◆ **AIM**
Spot every line with the word "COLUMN" and return it.
━━━━━ DATA ROWS ━━━━━
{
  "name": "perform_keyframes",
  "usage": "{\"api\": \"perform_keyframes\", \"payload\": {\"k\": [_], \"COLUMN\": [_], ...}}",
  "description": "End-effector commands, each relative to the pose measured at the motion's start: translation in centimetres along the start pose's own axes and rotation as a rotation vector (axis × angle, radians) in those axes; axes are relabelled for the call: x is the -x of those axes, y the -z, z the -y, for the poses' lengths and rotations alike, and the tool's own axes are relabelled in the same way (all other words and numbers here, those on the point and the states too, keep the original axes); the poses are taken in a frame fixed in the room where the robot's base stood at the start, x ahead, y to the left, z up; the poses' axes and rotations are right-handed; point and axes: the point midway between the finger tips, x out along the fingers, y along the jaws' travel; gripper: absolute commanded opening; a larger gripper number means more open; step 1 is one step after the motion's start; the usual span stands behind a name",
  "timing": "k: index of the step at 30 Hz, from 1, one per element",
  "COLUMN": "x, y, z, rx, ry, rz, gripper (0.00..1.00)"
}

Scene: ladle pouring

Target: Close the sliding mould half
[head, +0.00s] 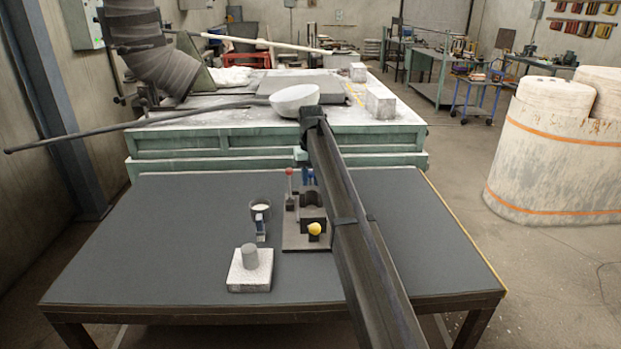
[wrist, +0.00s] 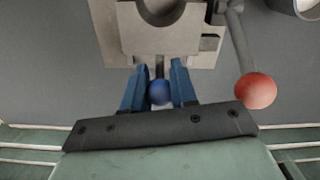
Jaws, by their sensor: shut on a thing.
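The mould fixture stands on the dark table, on a base plate (head: 293,242). In the wrist view a grey mould half (wrist: 162,40) with a half-round cavity faces away from my gripper. A rod joins it to a blue ball knob (wrist: 160,92). My gripper (wrist: 158,88), with two blue fingers, is shut on this knob, one finger on each side. In the head view my gripper (head: 309,177) is at the far side of the fixture, partly hidden by my arm. A yellow knob (head: 314,229) is on the near side. The other mould half and the gap are unclear.
A lever with a red ball (wrist: 255,91) stands close to my gripper. A small ladle or cup (head: 261,210) is left of the fixture. A pale block with a grey cylinder (head: 249,268) sits nearer. The left part of the table (head: 150,230) is clear.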

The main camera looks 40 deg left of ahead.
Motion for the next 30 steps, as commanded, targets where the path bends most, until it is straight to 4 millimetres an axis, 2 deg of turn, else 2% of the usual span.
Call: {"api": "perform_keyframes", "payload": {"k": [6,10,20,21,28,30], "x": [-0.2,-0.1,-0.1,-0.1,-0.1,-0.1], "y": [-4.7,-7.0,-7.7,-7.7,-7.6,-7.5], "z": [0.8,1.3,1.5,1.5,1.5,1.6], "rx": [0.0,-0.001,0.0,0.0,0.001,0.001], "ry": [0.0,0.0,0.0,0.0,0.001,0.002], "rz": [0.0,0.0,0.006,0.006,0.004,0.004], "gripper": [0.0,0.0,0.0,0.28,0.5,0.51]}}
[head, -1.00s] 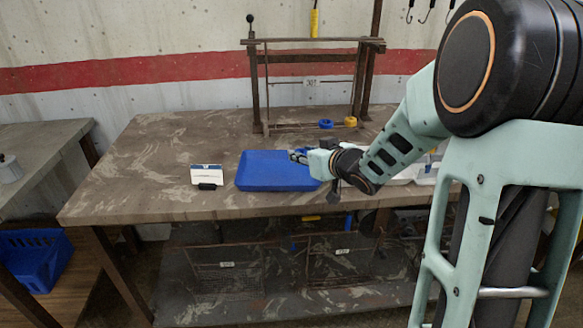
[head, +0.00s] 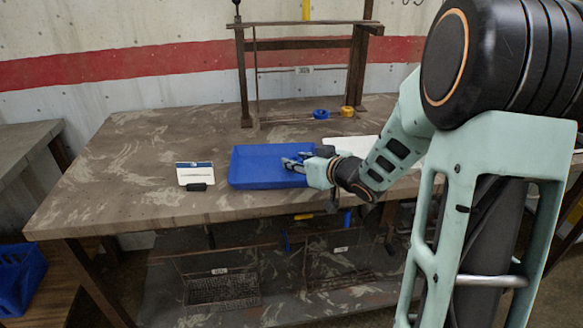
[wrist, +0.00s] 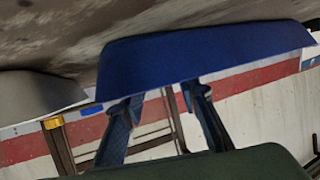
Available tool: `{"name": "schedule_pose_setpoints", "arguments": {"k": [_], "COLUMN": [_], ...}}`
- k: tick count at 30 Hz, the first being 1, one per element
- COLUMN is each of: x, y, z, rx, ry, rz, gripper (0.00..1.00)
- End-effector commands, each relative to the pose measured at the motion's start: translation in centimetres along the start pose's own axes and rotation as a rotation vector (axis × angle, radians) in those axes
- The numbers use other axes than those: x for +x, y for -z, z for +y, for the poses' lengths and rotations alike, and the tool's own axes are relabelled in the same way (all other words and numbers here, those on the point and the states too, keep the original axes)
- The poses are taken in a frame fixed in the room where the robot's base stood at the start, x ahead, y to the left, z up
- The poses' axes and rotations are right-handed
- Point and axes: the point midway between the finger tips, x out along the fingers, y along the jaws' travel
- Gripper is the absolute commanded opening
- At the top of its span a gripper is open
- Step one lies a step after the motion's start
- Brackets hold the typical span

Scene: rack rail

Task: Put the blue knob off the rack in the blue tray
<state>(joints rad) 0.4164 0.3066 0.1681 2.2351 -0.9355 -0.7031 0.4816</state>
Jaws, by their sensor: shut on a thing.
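A blue knob (head: 320,114) sits at the foot of the rack (head: 303,24), left of a yellow knob (head: 347,111). Both also show small in the wrist view, the blue one (wrist: 92,108) beside the yellow one (wrist: 52,122). The blue tray (head: 262,172) lies on the bench. My gripper (head: 292,164) is at the right part of the tray. In the wrist view its fingers (wrist: 160,98) are apart, with both tips overlapping the rim of the tray (wrist: 200,55). No knob shows between them. The grip seems to be on the tray's edge, but the contact is partly hidden.
A white-and-blue card on a black stand (head: 195,175) stands left of the tray. A pale flat tray (head: 352,146) is right of it, partly behind my arm. The bench's left side is clear. The rack posts rise behind.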

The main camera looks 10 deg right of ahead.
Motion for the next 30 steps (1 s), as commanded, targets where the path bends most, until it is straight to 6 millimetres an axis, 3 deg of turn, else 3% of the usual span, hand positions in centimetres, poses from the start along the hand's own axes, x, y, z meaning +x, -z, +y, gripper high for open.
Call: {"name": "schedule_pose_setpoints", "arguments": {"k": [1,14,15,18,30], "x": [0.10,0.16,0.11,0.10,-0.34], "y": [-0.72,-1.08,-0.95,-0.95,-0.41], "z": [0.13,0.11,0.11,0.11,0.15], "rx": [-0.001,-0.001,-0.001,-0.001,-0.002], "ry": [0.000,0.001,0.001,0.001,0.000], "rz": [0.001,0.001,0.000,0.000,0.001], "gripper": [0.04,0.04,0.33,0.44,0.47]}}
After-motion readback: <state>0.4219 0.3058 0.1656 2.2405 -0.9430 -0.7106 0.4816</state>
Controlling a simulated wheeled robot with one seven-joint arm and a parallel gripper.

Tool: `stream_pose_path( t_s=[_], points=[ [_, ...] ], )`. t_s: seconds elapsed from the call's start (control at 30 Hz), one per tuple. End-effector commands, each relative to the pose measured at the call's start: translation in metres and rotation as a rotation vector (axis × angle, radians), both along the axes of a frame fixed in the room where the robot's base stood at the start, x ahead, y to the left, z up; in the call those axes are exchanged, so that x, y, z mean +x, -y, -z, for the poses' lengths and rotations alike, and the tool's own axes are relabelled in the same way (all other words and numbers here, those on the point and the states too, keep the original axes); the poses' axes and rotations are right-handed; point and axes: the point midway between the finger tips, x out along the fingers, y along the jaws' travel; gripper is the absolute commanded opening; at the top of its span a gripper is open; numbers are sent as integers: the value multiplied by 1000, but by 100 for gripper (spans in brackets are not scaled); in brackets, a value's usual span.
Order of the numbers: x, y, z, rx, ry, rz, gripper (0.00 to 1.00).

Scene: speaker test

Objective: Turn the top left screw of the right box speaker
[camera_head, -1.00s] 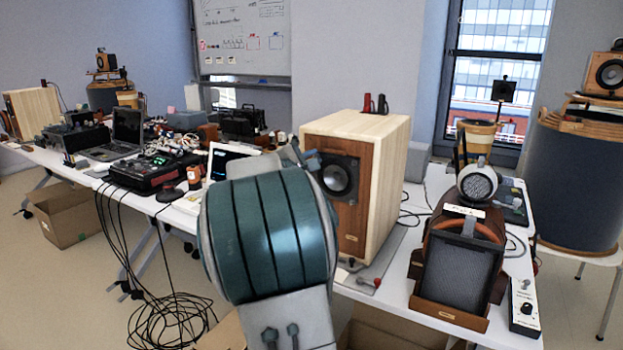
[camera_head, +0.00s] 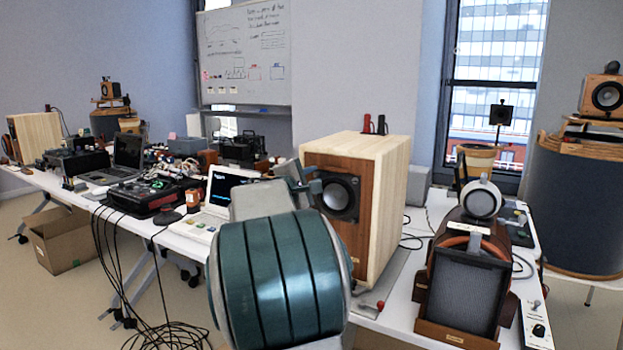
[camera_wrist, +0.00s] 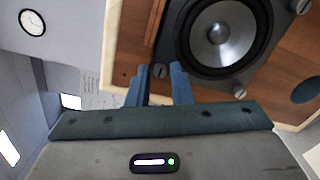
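The right box speaker (camera_head: 385,200) is a pale wooden box with a darker brown front, standing on the table. In the head view my gripper (camera_head: 312,186) is at the driver frame's upper left, partly hidden by my arm.
A brown speaker with a grey grille (camera_head: 465,290) and a white round device (camera_head: 482,199) stand right of the box. A laptop (camera_head: 222,190) and electronics lie left on the table (camera_head: 395,310). Black cables (camera_head: 165,325) hang to the floor. Another box speaker (camera_head: 37,135) stands far left.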

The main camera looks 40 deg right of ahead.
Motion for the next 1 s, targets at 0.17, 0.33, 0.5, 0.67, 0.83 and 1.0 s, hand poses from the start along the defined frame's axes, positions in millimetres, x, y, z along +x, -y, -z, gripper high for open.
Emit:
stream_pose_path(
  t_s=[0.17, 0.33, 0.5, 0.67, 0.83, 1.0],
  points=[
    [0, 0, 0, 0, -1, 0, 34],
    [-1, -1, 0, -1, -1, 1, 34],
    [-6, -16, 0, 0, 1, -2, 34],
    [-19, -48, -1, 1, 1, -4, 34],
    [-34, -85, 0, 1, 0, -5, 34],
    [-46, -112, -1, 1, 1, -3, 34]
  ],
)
━━━━━
◆ **ANSWER**
  "usage": "{\"api\": \"perform_keyframes\", \"payload\": {\"k\": [_], \"COLUMN\": [_], ...}}",
  "COLUMN": "x, y, z, rx, ry, rz, gripper (0.00..1.00)"
Available tool: `{"name": "schedule_pose_setpoints", "arguments": {"k": [_], "COLUMN": [_], ...}}`
- COLUMN is each of: x, y, z, rx, ry, rz, gripper (0.00..1.00)

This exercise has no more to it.